WORK TO BE COMPLETED
Locate the word "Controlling" in the entries below, then gather every line that holds it.

INPUT DATA
"""

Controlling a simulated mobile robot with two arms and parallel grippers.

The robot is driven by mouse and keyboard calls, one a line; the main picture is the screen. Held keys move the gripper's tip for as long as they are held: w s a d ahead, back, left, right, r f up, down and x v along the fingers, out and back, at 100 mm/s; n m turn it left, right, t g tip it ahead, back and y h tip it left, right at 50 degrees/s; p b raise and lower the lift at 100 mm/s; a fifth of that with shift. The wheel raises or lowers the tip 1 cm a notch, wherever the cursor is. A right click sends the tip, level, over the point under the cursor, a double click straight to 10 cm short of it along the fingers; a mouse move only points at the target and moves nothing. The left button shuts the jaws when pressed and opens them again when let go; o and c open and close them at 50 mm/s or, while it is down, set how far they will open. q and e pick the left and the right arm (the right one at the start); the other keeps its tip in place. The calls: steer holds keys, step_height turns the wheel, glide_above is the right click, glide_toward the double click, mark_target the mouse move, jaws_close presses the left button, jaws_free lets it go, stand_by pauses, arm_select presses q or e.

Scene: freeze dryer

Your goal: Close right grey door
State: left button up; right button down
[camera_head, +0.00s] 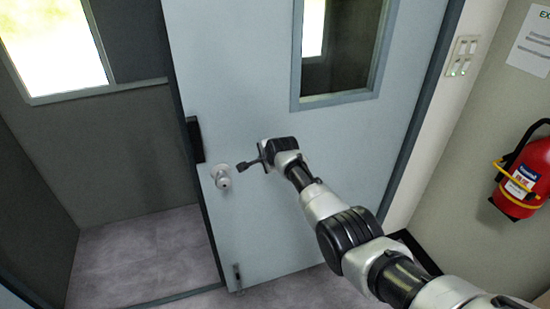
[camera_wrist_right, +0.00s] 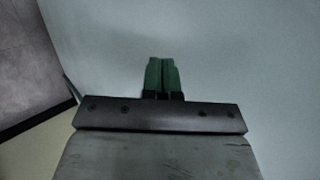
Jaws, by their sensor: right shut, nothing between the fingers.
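The right grey door (camera_head: 270,130) is a pale grey-blue panel with a window in its upper part. It stands partly open, with a gap to its left showing the floor beyond. A round silver knob (camera_head: 222,175) is near its left edge. My right gripper (camera_head: 243,170) is shut and empty, just right of the knob, close to the door face. In the right wrist view its green fingertips (camera_wrist_right: 161,74) are together in front of the pale door surface (camera_wrist_right: 230,50). I cannot tell whether they touch it. My left gripper is not in view.
A dark frame edge (camera_head: 420,100) runs along the door's right side. A red fire extinguisher (camera_head: 524,180) hangs on the right wall, below a paper notice (camera_head: 532,40). A switch panel (camera_head: 462,56) is beside the frame. Bare floor (camera_head: 145,255) shows through the opening.

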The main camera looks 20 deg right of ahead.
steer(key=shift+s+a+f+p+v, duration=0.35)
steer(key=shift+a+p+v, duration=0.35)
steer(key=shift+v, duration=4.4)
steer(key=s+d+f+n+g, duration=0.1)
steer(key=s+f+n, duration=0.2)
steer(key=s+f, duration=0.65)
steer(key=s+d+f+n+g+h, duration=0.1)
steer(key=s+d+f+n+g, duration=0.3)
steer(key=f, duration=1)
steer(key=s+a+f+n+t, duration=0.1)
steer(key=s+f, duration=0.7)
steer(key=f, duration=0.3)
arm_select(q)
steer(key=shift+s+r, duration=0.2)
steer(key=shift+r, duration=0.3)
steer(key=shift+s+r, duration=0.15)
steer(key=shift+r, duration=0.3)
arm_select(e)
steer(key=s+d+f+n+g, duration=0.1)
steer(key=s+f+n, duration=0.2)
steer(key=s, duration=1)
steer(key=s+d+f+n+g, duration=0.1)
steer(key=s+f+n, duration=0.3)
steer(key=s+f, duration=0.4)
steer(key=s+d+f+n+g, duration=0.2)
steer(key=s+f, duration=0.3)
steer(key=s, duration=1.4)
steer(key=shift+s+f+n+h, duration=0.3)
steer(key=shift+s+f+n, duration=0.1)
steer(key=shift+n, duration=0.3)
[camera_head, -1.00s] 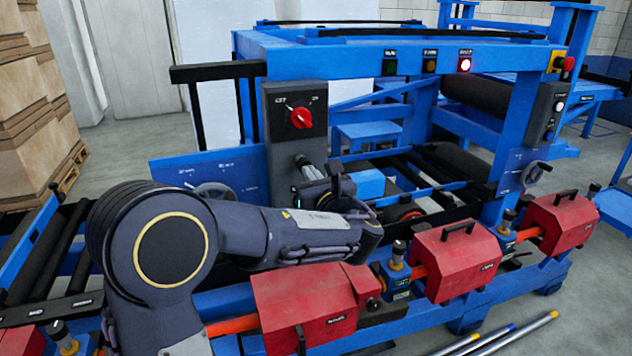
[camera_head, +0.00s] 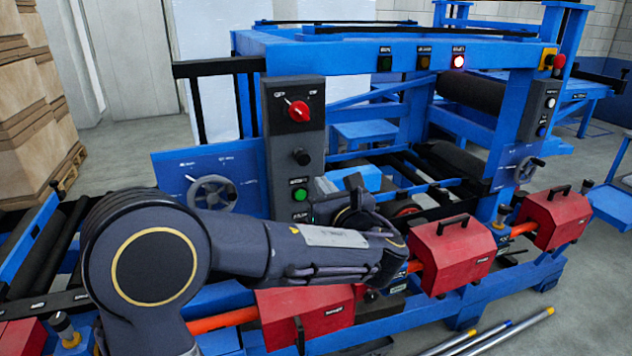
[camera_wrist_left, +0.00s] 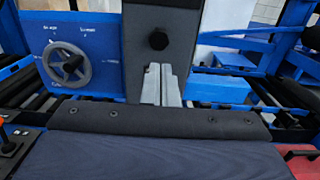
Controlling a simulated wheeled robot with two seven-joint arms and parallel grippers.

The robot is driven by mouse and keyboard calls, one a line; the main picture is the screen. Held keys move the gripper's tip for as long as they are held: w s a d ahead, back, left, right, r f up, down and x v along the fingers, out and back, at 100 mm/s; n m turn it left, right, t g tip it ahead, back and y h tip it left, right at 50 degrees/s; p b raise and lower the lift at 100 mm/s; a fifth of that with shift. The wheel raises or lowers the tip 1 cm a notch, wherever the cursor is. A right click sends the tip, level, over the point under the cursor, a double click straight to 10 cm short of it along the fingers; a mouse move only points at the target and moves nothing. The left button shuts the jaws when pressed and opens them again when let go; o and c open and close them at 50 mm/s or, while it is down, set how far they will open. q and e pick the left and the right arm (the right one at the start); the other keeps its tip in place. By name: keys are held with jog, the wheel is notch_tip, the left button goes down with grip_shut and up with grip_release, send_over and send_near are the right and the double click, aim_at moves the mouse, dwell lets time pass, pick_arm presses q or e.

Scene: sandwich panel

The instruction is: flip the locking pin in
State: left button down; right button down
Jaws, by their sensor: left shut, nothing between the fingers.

"""

RESULT OF THIS EXERCISE
Controlling a simulated mobile robot with two arms and parallel grippers.
Controlling a simulated wheeled robot with two seven-joint arms and parallel grippers.

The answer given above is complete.